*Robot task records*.
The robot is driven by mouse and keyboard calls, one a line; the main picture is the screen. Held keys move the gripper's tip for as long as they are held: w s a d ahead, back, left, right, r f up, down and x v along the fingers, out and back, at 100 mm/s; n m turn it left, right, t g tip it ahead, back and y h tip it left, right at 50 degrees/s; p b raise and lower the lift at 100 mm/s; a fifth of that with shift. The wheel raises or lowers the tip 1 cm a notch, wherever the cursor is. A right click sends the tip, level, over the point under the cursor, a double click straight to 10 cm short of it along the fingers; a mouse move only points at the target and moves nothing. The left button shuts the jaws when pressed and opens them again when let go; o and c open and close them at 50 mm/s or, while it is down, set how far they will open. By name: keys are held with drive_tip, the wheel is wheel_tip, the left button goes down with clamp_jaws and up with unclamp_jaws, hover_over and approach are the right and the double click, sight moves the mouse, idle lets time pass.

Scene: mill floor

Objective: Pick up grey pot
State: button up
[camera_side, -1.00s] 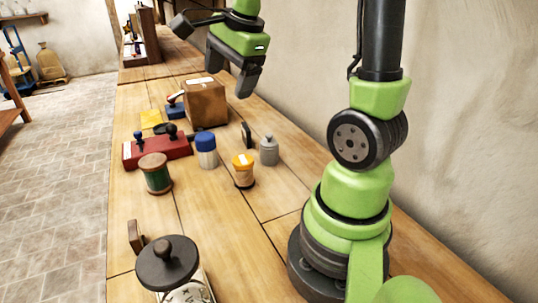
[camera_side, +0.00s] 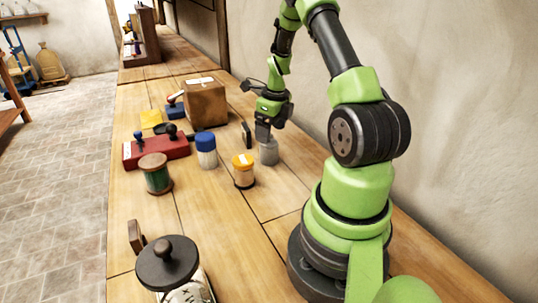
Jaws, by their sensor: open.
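The jaws are open. I cannot tell from this side whether the fingers touch the pot.
An orange-lidded jar (camera_side: 243,171), a blue-lidded jar (camera_side: 206,151), a green spool (camera_side: 155,174), a red box (camera_side: 157,151) and a cardboard box (camera_side: 206,103) stand further left. Bare bench (camera_side: 290,185) lies in front.

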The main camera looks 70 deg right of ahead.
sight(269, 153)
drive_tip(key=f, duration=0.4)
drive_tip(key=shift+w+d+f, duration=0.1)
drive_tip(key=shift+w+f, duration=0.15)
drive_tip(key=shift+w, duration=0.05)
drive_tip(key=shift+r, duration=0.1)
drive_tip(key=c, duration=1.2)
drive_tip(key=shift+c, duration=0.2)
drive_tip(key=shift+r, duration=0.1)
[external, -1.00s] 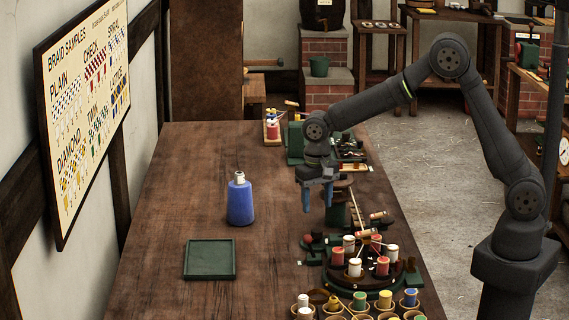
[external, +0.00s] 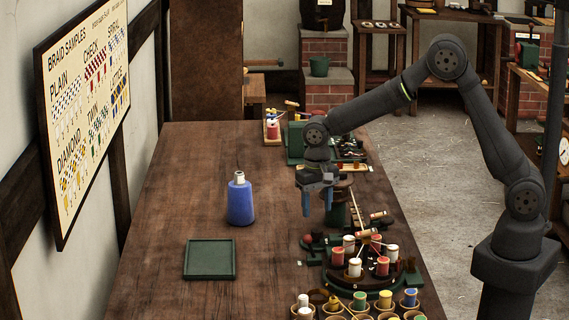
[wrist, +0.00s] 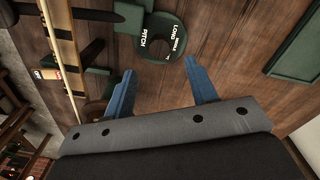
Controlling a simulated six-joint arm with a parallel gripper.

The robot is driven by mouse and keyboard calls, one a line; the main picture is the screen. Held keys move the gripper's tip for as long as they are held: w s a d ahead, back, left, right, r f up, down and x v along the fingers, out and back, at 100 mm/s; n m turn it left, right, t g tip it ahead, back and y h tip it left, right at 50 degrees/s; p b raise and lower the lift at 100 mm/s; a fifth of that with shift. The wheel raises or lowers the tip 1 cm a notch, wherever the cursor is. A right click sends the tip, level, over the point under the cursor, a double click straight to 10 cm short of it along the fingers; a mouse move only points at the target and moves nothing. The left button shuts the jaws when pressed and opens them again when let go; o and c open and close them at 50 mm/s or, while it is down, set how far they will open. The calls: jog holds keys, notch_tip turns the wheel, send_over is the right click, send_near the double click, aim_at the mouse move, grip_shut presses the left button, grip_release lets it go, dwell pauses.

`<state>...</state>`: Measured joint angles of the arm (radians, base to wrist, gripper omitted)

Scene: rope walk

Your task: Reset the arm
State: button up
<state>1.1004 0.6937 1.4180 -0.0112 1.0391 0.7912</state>
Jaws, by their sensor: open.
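My gripper (external: 317,204) hangs over the right side of the wooden table, its blue fingers pointing down. The fingers are apart and nothing is between them. The wrist view also shows my gripper (wrist: 160,74) with its two blue fingers spread and empty. Beyond the fingertips there is a dark green round piece with white lettering (wrist: 151,49), among it the word PITCH. My arm reaches in from the right, bent at a high elbow.
A blue bottle-shaped thing (external: 240,204) stands upright left of my gripper. A square green tray (external: 210,275) lies in front of it. Spools on a round stand (external: 356,268) and several cups of spools crowd the front right. The table's left half is mostly clear.

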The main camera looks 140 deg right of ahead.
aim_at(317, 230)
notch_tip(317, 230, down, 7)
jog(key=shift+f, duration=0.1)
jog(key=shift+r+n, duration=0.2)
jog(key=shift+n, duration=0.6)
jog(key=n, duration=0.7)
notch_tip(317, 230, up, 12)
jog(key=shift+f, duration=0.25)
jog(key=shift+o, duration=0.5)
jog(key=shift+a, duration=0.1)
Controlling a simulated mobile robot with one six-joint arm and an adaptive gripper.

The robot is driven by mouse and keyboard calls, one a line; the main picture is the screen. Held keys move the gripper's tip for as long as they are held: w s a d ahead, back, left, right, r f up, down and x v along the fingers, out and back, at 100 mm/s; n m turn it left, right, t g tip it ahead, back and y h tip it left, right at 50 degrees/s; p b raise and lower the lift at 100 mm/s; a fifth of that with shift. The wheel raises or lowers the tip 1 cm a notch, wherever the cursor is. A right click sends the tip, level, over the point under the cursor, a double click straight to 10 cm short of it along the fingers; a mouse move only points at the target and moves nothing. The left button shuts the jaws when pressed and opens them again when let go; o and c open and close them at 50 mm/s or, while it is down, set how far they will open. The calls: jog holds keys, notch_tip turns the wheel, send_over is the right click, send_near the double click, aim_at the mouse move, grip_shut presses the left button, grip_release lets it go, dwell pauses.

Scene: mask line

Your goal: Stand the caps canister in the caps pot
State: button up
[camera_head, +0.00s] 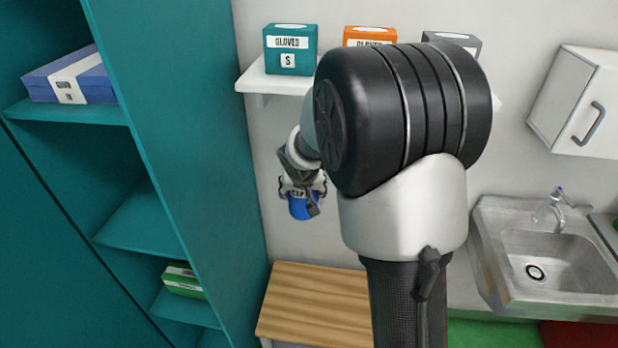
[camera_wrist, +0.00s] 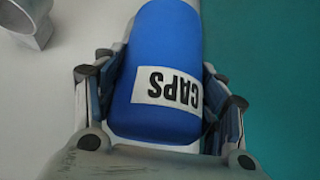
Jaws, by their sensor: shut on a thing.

*Exercise*.
Make a verbatim copy of all the entries and strip out the pictures.

*Output of the task*.
The robot is driven by mouse and keyboard calls, one a line; the main picture is the screen. Held keys move the gripper's tip for as long as they are held: w s a d ahead, back, left, right, r f up, down and x v along the fingers, out and back, at 100 mm/s; n m turn it left, right, t g tip it ahead, back and y h tip it left, right at 50 degrees/s; p b raise and lower the lift at 100 mm/s; a fifth of that with shift. The wheel raises or lowers the tip 1 cm a notch, wherever the cursor is. A right click sends the tip, level, over the point under the cursor, a double click straight to 10 cm short of it along the fingers; a mouse move only points at the target and moves nothing. The left button shuts the jaws when pressed and opens them again when let go; o and c open and close them at 50 mm/s or, while it is down, set how far they will open. By name: keys are held with drive_tip, the wheel is wheel_tip, the left button goes down with clamp_jaws and up with unclamp_jaws, hover_over and approach are the right and the double click, sight moves the mouse, idle lets time pass.

Scene: mill floor

Objective: Pick up grey pot
State: button up
[camera_side, -1.00s] 
[camera_side, +0.00s] 
Jaws, by their sensor: open.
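The jaws are open. I cannot tell from this side whether the fingers touch the pot.
An orange-lidded jar (camera_side: 243,171), a blue-lidded jar (camera_side: 206,151), a green spool (camera_side: 155,174), a red box (camera_side: 157,151) and a cardboard box (camera_side: 206,103) stand further left. Bare bench (camera_side: 290,185) lies in front.

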The main camera looks 70 deg right of ahead.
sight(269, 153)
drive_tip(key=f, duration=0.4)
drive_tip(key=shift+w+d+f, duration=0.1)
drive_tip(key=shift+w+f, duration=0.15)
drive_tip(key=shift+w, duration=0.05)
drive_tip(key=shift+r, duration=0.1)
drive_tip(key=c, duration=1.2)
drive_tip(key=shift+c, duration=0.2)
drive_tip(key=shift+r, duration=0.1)
[external, -1.00s] 
[external, +0.00s] 
[wrist, +0.00s] 
Controlling a simulated six-joint arm with a parallel gripper.

The robot is driven by mouse and keyboard calls, one a line; the main picture is the screen. Held keys move the gripper's tip for as long as they are held: w s a d ahead, back, left, right, r f up, down and x v along the fingers, out and back, at 100 mm/s; n m turn it left, right, t g tip it ahead, back and y h tip it left, right at 50 degrees/s; p b raise and lower the lift at 100 mm/s; a fifth of that with shift. The wheel raises or lowers the tip 1 cm a notch, wherever the cursor is. A right click sends the tip, level, over the point under the cursor, a double click straight to 10 cm short of it along the fingers; a mouse move only points at the target and moves nothing. The left button shuts the jaws when pressed and opens them again when let go; o and c open and close them at 50 mm/s or, while it is down, set how far they will open. The calls: jog holds keys, notch_tip turns the wheel, send_over is the right click, send_near the double click, aim_at the mouse move, grip_shut presses the left button, grip_release lets it go, dwell pauses.

`<state>...</state>`: Measured joint angles of the arm (radians, base to wrist, gripper omitted)

Scene: rope walk

Your task: Reset the arm
State: button up
<state>1.1004 0.6937 1.4180 -0.0112 1.0391 0.7912</state>
Jaws, by their sensor: open.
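My gripper (external: 317,204) hangs over the right side of the wooden table, its blue fingers pointing down. The fingers are apart and nothing is between them. The wrist view also shows my gripper (wrist: 160,74) with its two blue fingers spread and empty. Beyond the fingertips there is a dark green round piece with white lettering (wrist: 151,49), among it the word PITCH. My arm reaches in from the right, bent at a high elbow.
A blue bottle-shaped thing (external: 240,204) stands upright left of my gripper. A square green tray (external: 210,275) lies in front of it. Spools on a round stand (external: 356,268) and several cups of spools crowd the front right. The table's left half is mostly clear.

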The main camera looks 140 deg right of ahead.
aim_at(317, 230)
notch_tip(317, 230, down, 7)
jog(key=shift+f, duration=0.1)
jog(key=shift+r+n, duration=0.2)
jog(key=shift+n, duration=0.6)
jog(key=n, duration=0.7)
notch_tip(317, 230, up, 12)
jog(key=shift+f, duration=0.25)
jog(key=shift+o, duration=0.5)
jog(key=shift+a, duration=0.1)
Controlling a simulated mobile robot with one six-joint arm and an adaptive gripper.

The robot is driven by mouse and keyboard calls, one a line; the main picture is the screen. Held keys move the gripper's tip for as long as they are held: w s a d ahead, back, left, right, r f up, down and x v along the fingers, out and back, at 100 mm/s; n m turn it left, right, t g tip it ahead, back and y h tip it left, right at 50 degrees/s; p b raise and lower the lift at 100 mm/s; a fifth of that with shift. The wheel raises or lowers the tip 1 cm a notch, wherever the cursor is. A right click sends the tip, level, over the point under the cursor, a double click straight to 10 cm short of it along the fingers; a mouse move only points at the target and moves nothing. The left button shuts the jaws when pressed and opens them again when let go; o and c open and close them at 50 mm/s or, while it is down, set how far they will open. The calls: jog holds keys, notch_tip turns the wheel, send_over is the right click, send_near the double click, aim_at the mouse move, grip_shut presses the left button, grip_release lets it go, dwell pauses.

Scene: mask line

Your goal: Stand the caps canister in the caps pot
State: button up
[camera_head, +0.00s] 
[camera_wrist, +0.00s] 
Jaws, by their sensor: shut on a thing.

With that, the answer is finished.